Expanding the Lorax Universe
Long on illustrations and short on text, Seuss’ book contains scarcely enough material for a half-hour TV special, let alone a feature-length film. Stretching it out necessitated adding new story elements and expanding on existing ones, always eyeing the source material as a guide. “I think that when it comes to the expansion of the storytelling, there was absolutely a need to be interpretive,” said Meledandri. “What happens before page one? What happens between the pages? What happens afterwards? Those are the places that we looked to, but with an idea that at the center of the movie is still what he wrote.”
In Seuss’ story, an anonymous boy wanders into a battered wasteland “at the far end of town,” where he encounters the Once-ler, a solitary shut-in who tells him the tale of the “Lifted Lorax.” In the film, the boy is given a name (Ted), a voice, (provided by Zac Efron), and a narrative thread all his own. “When you look at the very first page of the book, what you see is the town that the boy lives in,” explained Meledandri. “That for us became kind of a clue, which is to say, okay, what was that town like? What was the boy’s experience before he decided to go out and look for the Once-ler and the Lorax?”
Ted’s neighborhood resembles just about any other suburban community, with a lone exception: It’s almost entirely synthetic. “In the world he comes from, there’s nothing natural,” explained Meledandri. “People just love living that way, because everything is manufactured and artificial. If you don’t have trees, you can certainly have fake trees, and everybody loves them.” Accustomed to their array of ultra-modern conveniences, the townsfolk live in blissful ignorance of the ecological devastation that lies beyond their borders.

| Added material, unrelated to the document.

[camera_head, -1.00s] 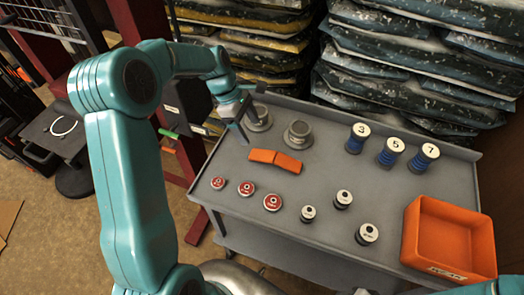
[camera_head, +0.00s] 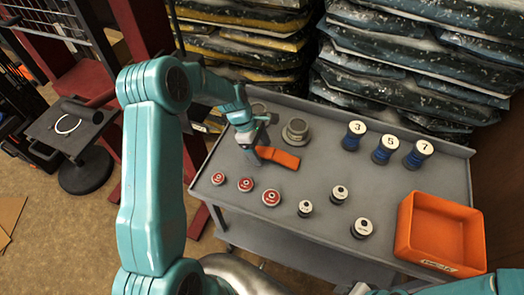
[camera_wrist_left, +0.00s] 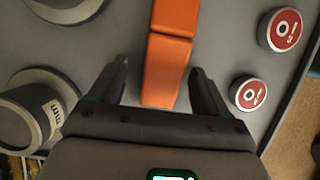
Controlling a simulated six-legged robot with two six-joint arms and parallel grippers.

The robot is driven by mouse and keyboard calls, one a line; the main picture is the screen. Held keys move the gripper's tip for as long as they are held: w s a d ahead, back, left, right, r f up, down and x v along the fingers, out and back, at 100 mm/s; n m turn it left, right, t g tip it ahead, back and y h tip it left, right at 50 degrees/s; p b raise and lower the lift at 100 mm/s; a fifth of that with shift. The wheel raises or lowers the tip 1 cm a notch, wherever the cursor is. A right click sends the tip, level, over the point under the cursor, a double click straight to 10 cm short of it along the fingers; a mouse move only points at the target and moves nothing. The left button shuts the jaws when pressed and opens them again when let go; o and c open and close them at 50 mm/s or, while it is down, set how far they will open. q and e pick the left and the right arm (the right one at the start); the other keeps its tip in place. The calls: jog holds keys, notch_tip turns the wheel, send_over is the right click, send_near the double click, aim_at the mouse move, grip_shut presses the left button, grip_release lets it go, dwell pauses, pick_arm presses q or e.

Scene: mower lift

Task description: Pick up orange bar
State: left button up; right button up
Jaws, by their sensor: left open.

Exploring the Once-ler’s Origins
Curiosity and the enticements of a pretty girl (voiced by Taylor Swift) inspire Ted to venture outside the city walls in pursuit of a tree – a real one – which lands him on the doorstep of the Once-ler’s shambling abode. Perhaps the film’s most significant departure from its source is in its rendering of the Once-ler. “One of the decisions we made when we were going into this is that we would depict the old Once-ler very much as in the book, which is we were gonna see eyes and arms,” Meledandri recounted. “But as we were talking about the story within the story – What happened and how did the world get this way? – we made the decision that we were actually going to have to see the character as a young man.”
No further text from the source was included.